Cuban priest says he’s skeptical of talks between church and Castro

Cuba’s most outspoken Caholic priest, Jose Conrado Rodríguez, Thursday expressed skepticism on how the church has benefitted from talks with the government that led to the release of more than 100 political prisoners.

Cuban Cardinal Jaime Ortega now “has more access to the people who hold power,” Rodriguez told The Miami Herald and El Nuevo Herald. “And yes, that does reflect as an advantage for Cubans and Catholics.”

But that’s not much in real terms, he added. “The church now does have a larger space, but to express ideas that do not affect the power.”

Rodriguez also noted that during his recent visit to Krakow, Polish Cardinal Stanislaw Dziwisz told him he understood the pressures the Cuban church faces in the Communist-ruled country and urged him to “keep going.”

“He told me that church must always be on the side of the people.

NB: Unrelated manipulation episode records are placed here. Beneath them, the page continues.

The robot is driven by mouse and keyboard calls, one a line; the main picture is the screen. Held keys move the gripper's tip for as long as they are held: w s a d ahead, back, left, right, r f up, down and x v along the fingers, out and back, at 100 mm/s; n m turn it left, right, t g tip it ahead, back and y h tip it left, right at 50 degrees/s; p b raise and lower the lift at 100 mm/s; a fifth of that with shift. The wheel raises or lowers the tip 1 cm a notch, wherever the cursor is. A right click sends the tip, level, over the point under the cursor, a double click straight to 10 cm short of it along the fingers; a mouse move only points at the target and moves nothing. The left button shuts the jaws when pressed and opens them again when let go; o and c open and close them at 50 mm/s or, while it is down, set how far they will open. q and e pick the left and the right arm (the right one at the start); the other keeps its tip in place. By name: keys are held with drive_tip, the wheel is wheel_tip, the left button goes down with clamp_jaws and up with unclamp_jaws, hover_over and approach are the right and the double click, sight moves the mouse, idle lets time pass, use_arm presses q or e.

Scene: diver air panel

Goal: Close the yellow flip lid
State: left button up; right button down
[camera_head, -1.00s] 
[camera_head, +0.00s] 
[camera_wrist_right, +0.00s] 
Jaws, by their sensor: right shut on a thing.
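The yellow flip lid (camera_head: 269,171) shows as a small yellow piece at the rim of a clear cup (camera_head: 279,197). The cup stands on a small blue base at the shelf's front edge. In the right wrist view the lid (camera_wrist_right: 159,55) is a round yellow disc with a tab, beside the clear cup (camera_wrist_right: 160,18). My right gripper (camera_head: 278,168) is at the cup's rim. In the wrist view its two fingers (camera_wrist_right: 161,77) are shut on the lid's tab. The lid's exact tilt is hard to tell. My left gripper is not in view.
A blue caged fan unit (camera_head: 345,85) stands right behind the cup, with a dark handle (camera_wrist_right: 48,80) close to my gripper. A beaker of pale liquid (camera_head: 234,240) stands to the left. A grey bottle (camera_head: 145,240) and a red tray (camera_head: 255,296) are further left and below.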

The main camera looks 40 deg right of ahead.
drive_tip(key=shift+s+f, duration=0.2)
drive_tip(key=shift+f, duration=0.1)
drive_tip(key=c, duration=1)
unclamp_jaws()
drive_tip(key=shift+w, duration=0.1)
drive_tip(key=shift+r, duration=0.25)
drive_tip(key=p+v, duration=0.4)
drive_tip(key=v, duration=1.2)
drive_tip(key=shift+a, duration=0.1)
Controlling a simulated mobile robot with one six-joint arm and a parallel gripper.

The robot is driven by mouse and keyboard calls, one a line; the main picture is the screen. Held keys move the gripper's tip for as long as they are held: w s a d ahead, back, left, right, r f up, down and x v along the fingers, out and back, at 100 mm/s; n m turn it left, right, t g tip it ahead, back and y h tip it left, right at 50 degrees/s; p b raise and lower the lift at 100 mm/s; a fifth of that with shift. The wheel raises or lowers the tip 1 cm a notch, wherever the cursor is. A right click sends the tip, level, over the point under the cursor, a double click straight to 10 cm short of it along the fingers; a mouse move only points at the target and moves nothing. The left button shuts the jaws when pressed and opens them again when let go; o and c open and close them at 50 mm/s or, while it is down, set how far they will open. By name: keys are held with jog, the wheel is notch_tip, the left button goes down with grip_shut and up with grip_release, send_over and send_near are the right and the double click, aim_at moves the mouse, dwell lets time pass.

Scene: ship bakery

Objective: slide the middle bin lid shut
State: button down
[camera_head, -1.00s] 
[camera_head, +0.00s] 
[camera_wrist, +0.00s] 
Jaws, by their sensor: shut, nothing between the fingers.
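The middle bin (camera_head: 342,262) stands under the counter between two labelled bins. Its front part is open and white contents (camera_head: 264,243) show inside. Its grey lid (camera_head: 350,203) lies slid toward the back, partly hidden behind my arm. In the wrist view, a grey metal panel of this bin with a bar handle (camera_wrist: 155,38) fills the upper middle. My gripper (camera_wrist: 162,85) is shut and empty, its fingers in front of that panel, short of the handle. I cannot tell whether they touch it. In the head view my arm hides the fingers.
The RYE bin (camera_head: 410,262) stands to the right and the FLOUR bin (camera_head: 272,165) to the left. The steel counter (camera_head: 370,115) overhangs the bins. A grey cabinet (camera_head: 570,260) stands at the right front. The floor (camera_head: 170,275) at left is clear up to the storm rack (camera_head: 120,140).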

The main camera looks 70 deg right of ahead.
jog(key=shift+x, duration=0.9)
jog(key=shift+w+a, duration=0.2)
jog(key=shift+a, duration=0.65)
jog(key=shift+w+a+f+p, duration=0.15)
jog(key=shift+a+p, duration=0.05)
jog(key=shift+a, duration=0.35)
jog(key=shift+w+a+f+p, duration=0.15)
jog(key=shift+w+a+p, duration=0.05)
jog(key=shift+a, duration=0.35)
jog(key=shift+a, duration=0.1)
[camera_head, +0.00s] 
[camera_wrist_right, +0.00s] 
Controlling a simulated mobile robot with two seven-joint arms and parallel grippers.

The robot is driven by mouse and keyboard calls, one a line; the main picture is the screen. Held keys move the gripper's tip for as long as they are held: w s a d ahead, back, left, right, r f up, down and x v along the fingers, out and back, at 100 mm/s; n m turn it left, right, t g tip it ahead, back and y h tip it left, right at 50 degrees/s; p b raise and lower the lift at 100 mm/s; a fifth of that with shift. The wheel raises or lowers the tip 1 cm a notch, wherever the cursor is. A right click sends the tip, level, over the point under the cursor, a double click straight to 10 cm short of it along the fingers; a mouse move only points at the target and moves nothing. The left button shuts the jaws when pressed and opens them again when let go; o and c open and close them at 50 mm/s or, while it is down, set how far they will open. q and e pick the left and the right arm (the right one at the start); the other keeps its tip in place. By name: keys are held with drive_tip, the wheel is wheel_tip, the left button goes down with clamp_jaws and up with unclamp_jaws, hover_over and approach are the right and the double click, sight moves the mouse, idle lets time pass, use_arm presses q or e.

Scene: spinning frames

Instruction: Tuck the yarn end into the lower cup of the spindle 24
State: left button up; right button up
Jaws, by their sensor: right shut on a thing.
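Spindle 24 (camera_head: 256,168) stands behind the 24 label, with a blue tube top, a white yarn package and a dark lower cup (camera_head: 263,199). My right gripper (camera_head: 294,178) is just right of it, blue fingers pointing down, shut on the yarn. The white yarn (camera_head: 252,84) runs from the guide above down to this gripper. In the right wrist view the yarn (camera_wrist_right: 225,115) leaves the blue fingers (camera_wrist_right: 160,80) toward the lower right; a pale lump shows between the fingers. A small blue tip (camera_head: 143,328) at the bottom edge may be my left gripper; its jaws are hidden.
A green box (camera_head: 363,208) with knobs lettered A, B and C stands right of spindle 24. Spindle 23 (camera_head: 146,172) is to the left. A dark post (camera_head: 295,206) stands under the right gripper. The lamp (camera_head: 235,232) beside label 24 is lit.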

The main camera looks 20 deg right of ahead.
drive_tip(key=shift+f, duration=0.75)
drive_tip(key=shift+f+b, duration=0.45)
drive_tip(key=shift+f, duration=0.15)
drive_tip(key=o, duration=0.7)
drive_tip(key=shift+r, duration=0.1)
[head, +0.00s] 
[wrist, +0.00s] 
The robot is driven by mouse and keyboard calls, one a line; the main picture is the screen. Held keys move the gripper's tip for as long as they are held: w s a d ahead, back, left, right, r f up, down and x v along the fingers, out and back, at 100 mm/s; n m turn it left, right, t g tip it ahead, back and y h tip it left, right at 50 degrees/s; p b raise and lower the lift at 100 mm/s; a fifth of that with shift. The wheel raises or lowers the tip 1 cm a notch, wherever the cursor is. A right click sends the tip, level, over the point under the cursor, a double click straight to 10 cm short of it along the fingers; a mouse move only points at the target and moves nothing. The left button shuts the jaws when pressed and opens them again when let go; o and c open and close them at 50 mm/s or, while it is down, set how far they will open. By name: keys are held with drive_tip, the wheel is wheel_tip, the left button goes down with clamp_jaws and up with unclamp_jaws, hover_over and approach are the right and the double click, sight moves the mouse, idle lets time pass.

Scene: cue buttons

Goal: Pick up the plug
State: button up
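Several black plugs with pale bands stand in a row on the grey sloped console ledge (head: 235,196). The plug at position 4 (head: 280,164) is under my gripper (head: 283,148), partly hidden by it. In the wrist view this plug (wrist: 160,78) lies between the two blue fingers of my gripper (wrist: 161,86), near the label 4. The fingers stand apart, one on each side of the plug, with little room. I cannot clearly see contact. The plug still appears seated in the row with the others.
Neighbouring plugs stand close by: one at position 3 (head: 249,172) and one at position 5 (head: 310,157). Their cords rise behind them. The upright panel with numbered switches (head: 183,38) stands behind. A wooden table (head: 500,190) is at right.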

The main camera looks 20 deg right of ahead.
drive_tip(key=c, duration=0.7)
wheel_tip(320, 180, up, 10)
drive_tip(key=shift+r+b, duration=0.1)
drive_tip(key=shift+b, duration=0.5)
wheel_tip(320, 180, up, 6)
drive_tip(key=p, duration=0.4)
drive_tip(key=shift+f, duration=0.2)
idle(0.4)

It can never abandon the people, because God is on the side of the people,” the priest added.

Asked if the Cuban church — harshly criticized by some Miami exiles because of Ortega’s apparently good relations with Cuban ruler Raúl Castro — was indeed on the side of the people, he discretely replied, “I think the church, yes.”

Rodríguez has long been known as Cuba’s toughest government critic within the church, writing harshly critical letters to Fidel Castro and brother Raúl and blasting the government in his homilies and comments to the news media.

The Catholic church hierarchy, which gets regular complaints from government officials about Rodriguez, apparently considers him a “hot potato” for his blunt talk and sent him abroad to “study” for several years.

He has been harassed by government-organized mobs, and state security agents have raided his church to drag away protesting university students who had sought refuge there.

Rodriguez is returning to the island next week after a three-month trip to visit Cuban communities in the United States, Spain and several other countries. He also has met with church officials in the Vatican, Poland and Lithuania.

During his lengthy visit to The Miami Herald and El Nuevo Herald, Rodríguez repeatedly expressed skepticism about the Ortega-Castro talks, the release of the political prisoners and Castro’s promised economic reforms.

“The impression I have is that the church has gained a presence in the mass media, in relation to this process” of freeing the prisoners, he said.

Ortega’s talks with Castro, launched a year ago Thursday, led to the release of more than 100 political prisoners — but the priest noted that virtually all were freed only after they agreed to leave immediately for exile in Spain.

Some of the relatives who accompanied the prisoners to Madrid have been denied Cuban permission to return to the island, he said, which appears to be a “grave violation” of the agreement announced by Ortega last summer.

Rodriguez also said that he would not call Castro’s promised economic reforms an “opening” but described them as “a little half-open door that must be pushed. It’s not enough, but we have to enter through there.”

He added that Cubans are increasingly loosing their fear of government retribution if they speak out, and declared: “What is happening is that people are losing their fear … They feel every day more frustrated and demand their rights.”

Rodriguez also said he welcomed the visits of U.S. citizens who travel to Cuba on humanitarian or religious permits because they deliver material and moral support.

But he noted that state security agents had ordered one group of visiting U.S. citizens to leave Santiago immediately about two years ago because they had met with him, saying they considered him an enemy rather than a priest.

“That was very disagreeable, very humiliating,” he said.

The group still sends him some support, Rodriguez said, but has not met with him again. When it visits Cuba, its members presumably meet with priests and other church officials who are not as outspoken as Rodríguez.